THE PROBLEM >>
Copy exactly, and only, the lines starting at the line with "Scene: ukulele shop" and ending at the line with "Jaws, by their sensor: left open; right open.". Leave every picture out of the copy.
┄┄┄┄┄┄┄┄┄┄┄┄┄┄┄┄┄┄┄┄
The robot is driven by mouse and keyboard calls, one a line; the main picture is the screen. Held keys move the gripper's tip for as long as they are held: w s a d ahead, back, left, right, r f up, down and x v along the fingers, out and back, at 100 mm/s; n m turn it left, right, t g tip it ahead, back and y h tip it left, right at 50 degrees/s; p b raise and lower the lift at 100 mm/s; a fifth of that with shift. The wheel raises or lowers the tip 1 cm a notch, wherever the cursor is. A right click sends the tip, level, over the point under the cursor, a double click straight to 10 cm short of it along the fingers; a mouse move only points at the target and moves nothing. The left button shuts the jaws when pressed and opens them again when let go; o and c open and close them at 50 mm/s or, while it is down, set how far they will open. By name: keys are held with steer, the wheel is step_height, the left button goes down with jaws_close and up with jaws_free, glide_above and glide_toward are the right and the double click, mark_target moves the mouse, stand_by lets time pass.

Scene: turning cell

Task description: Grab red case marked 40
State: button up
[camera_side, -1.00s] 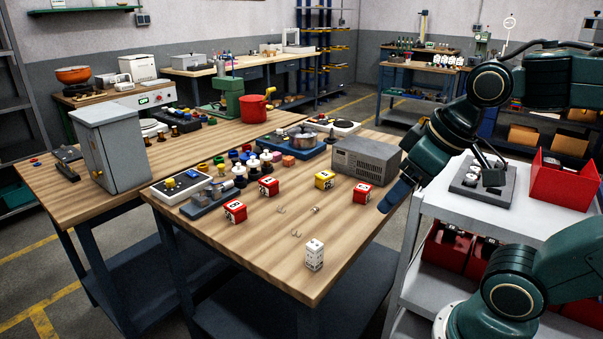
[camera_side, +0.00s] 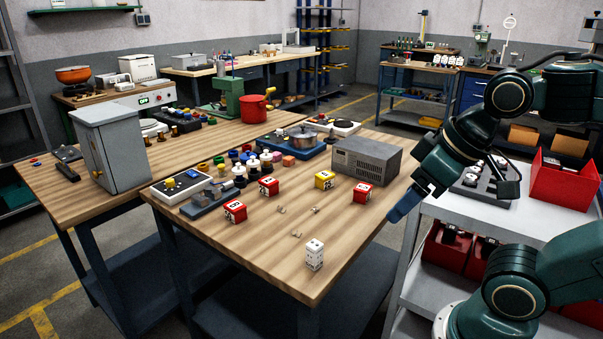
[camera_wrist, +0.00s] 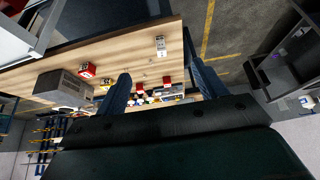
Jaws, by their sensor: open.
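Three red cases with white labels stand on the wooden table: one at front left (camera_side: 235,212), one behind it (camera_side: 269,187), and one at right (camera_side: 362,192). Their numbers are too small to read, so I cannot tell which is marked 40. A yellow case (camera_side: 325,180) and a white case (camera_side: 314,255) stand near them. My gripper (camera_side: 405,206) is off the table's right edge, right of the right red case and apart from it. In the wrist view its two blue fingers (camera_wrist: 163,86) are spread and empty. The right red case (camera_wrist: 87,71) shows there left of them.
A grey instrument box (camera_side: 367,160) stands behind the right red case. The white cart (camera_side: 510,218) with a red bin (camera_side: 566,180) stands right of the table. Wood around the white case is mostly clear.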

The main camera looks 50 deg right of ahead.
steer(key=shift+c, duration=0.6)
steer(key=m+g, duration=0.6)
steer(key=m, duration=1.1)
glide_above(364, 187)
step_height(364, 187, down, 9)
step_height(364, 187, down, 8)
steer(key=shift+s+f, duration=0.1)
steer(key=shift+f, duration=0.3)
┄┄┄┄┄┄┄┄┄┄┄┄┄┄┄┄┄┄┄┄
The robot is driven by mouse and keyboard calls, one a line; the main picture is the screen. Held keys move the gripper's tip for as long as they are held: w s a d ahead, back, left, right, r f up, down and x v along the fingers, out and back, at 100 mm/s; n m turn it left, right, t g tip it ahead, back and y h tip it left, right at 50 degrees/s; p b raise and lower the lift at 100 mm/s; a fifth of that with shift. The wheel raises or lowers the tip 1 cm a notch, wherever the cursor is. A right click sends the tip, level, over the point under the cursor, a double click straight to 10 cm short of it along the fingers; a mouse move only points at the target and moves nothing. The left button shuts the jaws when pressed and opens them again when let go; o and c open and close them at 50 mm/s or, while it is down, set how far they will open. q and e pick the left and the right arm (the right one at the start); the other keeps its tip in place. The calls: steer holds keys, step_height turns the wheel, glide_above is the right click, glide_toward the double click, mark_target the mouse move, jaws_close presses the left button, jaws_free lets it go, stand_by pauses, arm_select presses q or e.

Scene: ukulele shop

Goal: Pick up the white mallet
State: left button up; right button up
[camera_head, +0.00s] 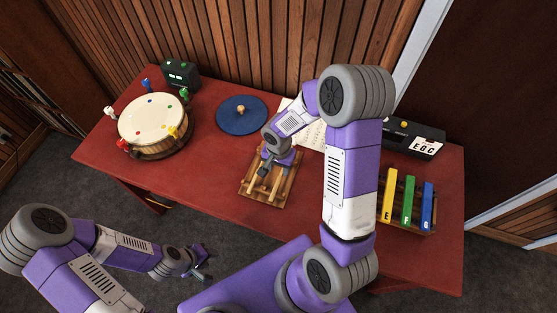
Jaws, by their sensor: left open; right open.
┄┄┄┄┄┄┄┄┄┄┄┄┄┄┄┄┄┄┄┄
SOLUTION BELOW >>
Scene: ukulele shop

Goal: Pick up the white mallet
State: left button up; right button up
[camera_head, +0.00s] 
Jaws, by their sensor: left open; right open.

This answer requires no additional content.